= Written instruction =
Without the pictures, set down every line of the data exactly.

Data from robot episodes:
*-*-*

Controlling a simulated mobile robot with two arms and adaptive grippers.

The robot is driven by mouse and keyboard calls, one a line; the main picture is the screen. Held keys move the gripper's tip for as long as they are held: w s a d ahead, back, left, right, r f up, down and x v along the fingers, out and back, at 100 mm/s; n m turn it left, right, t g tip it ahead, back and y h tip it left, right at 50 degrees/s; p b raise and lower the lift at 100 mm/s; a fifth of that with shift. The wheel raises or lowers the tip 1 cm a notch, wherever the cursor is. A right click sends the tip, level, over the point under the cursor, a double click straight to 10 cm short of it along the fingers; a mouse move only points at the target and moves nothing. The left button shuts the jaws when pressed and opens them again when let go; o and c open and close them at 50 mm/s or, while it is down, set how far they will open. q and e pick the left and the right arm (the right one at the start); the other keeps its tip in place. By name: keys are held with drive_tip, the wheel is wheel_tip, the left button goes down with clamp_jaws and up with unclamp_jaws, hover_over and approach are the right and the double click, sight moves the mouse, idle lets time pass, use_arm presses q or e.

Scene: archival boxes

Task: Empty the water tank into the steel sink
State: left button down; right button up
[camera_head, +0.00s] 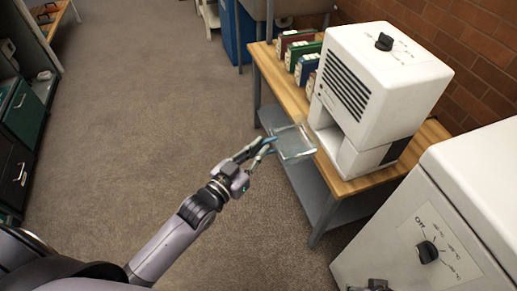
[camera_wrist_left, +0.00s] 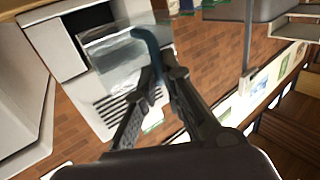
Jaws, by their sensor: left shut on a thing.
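The clear water tank (camera_head: 294,143) is out in front of the white dehumidifier (camera_head: 380,85), beside the wooden table's front edge. It also shows in the left wrist view (camera_wrist_left: 112,58), with a curved blue handle (camera_wrist_left: 150,42). My left gripper (camera_head: 262,148) is shut on the tank's handle; its fingers also show in the left wrist view (camera_wrist_left: 163,78). I cannot tell how much water is inside. The steel sink (camera_head: 290,7) is partly in view at the top, beyond the table. A small part of what seems my right gripper (camera_head: 376,286) shows at the bottom edge.
Several coloured archival boxes (camera_head: 298,54) stand on the wooden table (camera_head: 273,75). A second white machine (camera_head: 430,230) with a dial stands at the lower right. A blue bin (camera_head: 236,35) is beside the sink. The carpet on the left is clear.

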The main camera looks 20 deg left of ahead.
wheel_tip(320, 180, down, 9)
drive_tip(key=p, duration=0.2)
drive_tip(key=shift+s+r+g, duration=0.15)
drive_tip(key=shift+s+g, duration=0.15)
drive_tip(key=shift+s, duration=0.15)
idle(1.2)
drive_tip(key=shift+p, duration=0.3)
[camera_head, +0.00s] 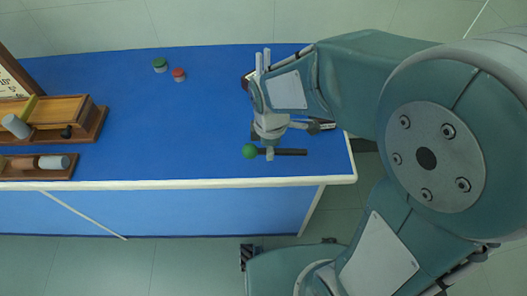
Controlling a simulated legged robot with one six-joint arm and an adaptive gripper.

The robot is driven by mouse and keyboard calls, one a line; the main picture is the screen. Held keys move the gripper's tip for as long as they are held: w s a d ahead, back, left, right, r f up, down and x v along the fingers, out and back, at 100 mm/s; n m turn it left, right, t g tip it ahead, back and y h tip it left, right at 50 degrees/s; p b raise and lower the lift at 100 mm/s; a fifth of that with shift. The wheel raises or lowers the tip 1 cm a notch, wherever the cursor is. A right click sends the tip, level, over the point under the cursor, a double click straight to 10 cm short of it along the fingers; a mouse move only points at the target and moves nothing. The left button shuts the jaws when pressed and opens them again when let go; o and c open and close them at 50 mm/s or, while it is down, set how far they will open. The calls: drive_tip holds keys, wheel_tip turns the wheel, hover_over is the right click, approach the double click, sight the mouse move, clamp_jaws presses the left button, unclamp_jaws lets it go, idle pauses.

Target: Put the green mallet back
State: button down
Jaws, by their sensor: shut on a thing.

*-*-*

= Final result =
Controlling a simulated mobile robot with two arms and adaptive grippers.

The robot is driven by mouse and keyboard calls, one a line; the main picture is the screen. Held keys move the gripper's tip for as long as they are held: w s a d ahead, back, left, right, r f up, down and x v along the fingers, out and back, at 100 mm/s; n m turn it left, right, t g tip it ahead, back and y h tip it left, right at 50 degrees/s; p b raise and lower the lift at 100 mm/s; a fifth of that with shift. The wheel raises or lowers the tip 1 cm a notch, wherever the cursor is. A right click sends the tip, level, over the point under the cursor, a double click straight to 10 cm short of it along the fingers; a mouse move only points at the target and moves nothing. The left button shuts the jaws when pressed and opens them again when let go; o and c open and close them at 50 mm/s or, while it is down, set how far they will open. q and e pick the left and the right arm (the right one at the start); the other keeps its tip in place. By name: keys are held with drive_tip, the wheel is wheel_tip, the left button goes down with clamp_jaws and up with unclamp_jaws, hover_over and approach are the right and the double click, sight moves the mouse, idle lets time pass, use_arm presses q or e.

Scene: archival boxes

Task: Empty the water tank into the steel sink
State: left button down; right button up
[camera_head, +0.00s] 
[camera_wrist_left, +0.00s] 
Jaws, by their sensor: left shut on a thing.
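The clear water tank (camera_head: 294,143) is out in front of the white dehumidifier (camera_head: 380,85), beside the wooden table's front edge. It also shows in the left wrist view (camera_wrist_left: 112,58), with a curved blue handle (camera_wrist_left: 150,42). My left gripper (camera_head: 262,148) is shut on the tank's handle; its fingers also show in the left wrist view (camera_wrist_left: 163,78). I cannot tell how much water is inside. The steel sink (camera_head: 290,7) is partly in view at the top, beyond the table. A small part of what seems my right gripper (camera_head: 376,286) shows at the bottom edge.
Several coloured archival boxes (camera_head: 298,54) stand on the wooden table (camera_head: 273,75). A second white machine (camera_head: 430,230) with a dial stands at the lower right. A blue bin (camera_head: 236,35) is beside the sink. The carpet on the left is clear.

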The main camera looks 20 deg left of ahead.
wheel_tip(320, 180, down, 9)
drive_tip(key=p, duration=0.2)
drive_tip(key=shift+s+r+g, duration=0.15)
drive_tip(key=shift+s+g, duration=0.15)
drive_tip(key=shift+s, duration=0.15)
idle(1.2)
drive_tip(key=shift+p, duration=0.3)
[camera_head, +0.00s] 
Controlling a simulated legged robot with one six-joint arm and an adaptive gripper.

The robot is driven by mouse and keyboard calls, one a line; the main picture is the screen. Held keys move the gripper's tip for as long as they are held: w s a d ahead, back, left, right, r f up, down and x v along the fingers, out and back, at 100 mm/s; n m turn it left, right, t g tip it ahead, back and y h tip it left, right at 50 degrees/s; p b raise and lower the lift at 100 mm/s; a fifth of that with shift. The wheel raises or lowers the tip 1 cm a notch, wherever the cursor is. A right click sends the tip, level, over the point under the cursor, a double click straight to 10 cm short of it along the fingers; a mouse move only points at the target and moves nothing. The left button shuts the jaws when pressed and opens them again when let go; o and c open and close them at 50 mm/s or, while it is down, set how far they will open. The calls: drive_tip holds keys, wheel_tip turns the wheel, hover_over is the right click, approach the double click, sight the mouse move, clamp_jaws presses the left button, unclamp_jaws lets it go, idle pauses.

Target: Put the green mallet back
State: button down
Jaws, by their sensor: shut on a thing.

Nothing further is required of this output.